-- begin --
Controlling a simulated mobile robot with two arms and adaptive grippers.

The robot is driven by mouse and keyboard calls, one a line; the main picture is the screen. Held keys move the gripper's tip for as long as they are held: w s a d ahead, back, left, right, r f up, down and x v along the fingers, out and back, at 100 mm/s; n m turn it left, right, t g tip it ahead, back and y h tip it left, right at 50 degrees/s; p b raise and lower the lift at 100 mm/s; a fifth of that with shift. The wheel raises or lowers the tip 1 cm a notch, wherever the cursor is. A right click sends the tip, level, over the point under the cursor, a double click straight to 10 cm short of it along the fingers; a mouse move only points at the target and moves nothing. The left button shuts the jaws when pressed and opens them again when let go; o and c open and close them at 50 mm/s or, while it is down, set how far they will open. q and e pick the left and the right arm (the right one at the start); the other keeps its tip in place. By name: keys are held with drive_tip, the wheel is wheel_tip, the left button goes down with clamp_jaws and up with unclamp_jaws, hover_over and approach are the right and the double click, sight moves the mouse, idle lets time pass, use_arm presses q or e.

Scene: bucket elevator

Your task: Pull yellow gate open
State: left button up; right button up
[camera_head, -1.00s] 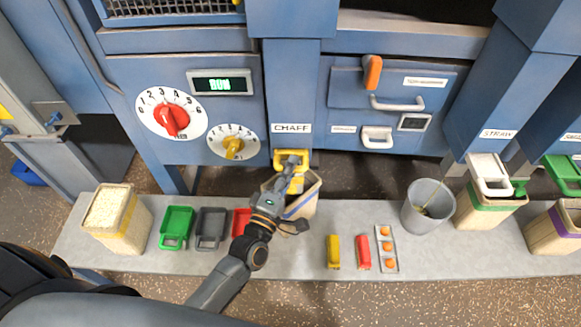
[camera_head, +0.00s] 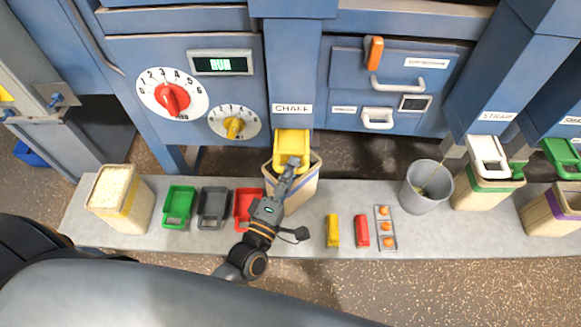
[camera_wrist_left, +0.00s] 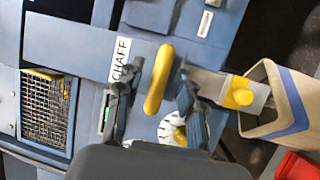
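The yellow gate (camera_head: 292,142) sticks out from the foot of the blue chute labelled CHAFF, above a cream bin with a blue band (camera_head: 302,186). My left gripper (camera_head: 290,163) is at the gate's front end. In the left wrist view, the gate's yellow handle (camera_wrist_left: 158,80) lies between the two fingers of the left gripper (camera_wrist_left: 160,75). The fingers look apart, with small gaps on both sides of the handle. The head view hides the fingertips' contact with it. My right gripper is in neither view.
Green (camera_head: 179,207), grey (camera_head: 213,207) and red (camera_head: 247,207) scoops lie left of the CHAFF bin on the grey bench (camera_head: 340,190). A grain-filled bin (camera_head: 133,215) stands farther left. A grey bucket (camera_head: 425,188) stands right of the yellow and red blocks.

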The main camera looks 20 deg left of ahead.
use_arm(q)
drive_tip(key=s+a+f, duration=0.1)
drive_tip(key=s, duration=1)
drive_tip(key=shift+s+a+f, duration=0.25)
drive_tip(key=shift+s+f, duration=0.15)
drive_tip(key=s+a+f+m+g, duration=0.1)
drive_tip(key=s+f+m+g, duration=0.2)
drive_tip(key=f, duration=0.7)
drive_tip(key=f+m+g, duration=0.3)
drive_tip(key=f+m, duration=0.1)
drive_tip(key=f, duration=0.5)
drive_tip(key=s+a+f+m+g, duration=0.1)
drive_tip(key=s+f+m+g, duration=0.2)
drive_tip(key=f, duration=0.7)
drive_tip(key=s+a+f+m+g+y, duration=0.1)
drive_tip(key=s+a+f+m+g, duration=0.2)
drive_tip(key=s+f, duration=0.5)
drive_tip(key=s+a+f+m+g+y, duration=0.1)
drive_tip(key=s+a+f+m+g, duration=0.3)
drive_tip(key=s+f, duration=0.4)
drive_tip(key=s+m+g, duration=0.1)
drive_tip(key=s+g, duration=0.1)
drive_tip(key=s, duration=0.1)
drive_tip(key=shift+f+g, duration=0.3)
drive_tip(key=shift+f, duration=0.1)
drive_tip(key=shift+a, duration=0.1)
-- end --
From the first line of the listing above, repeat every line through the one holding "[camera_head, +0.00s]". Both ends count, and pictures stay out.

Controlling a simulated mobile robot with two arms and adaptive grippers.

The robot is driven by mouse and keyboard calls, one a line; the main picture is the screen. Held keys move the gripper's tip for as long as they are held: w s a d ahead, back, left, right, r f up, down and x v along the fingers, out and back, at 100 mm/s; n m turn it left, right, t g tip it ahead, back and y h tip it left, right at 50 degrees/s; p b raise and lower the lift at 100 mm/s; a fifth of that with shift. The wheel raises or lowers the tip 1 cm a notch, wherever the cursor is. A right click sends the tip, level, over the point under the cursor, a double click straight to 10 cm short of it along the fingers; a mouse move only points at the target and moves nothing. The left button shuts the jaws when pressed and opens them again when let go; o and c open and close them at 50 mm/s or, while it is down, set how far they will open. q and e pick the left and the right arm (the right one at the start); the other keeps its tip in place. By name: keys are held with drive_tip, the wheel is wheel_tip, the left button goes down with clamp_jaws and up with unclamp_jaws, hover_over and approach are the right and the double click, sight moves the mouse, idle lets time pass, use_arm presses q or e.

Scene: bucket elevator

Your task: Pull yellow gate open
State: left button up; right button up
[camera_head, -1.00s] 
[camera_head, +0.00s] 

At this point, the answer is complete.